• TASK STATEMENT: Identify the lines that contain the string "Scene" and report only how many there are.

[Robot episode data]
•••••
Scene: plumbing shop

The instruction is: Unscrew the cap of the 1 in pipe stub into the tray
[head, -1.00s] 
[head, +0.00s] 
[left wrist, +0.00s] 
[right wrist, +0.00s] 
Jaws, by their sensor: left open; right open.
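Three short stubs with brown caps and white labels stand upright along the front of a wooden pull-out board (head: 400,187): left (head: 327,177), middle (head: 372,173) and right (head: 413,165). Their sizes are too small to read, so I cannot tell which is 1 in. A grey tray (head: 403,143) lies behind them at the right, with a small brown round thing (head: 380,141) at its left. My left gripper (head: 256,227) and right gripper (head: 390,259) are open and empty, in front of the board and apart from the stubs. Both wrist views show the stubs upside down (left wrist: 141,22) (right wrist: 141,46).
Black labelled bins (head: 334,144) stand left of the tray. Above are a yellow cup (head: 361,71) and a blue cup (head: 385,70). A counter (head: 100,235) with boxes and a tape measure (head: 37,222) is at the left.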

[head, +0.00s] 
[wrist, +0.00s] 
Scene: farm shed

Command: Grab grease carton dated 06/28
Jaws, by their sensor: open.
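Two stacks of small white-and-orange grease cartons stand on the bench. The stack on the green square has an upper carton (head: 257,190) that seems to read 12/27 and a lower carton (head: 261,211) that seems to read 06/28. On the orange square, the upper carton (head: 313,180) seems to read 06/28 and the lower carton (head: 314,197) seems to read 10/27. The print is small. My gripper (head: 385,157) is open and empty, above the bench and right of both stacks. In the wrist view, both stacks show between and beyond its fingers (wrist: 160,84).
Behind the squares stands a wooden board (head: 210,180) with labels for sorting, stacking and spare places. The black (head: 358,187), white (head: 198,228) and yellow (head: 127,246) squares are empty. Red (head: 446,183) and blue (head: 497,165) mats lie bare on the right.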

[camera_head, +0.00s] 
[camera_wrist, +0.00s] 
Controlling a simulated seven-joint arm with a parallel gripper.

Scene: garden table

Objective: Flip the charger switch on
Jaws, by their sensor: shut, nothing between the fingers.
•••••
• FULL OUTPUT: 3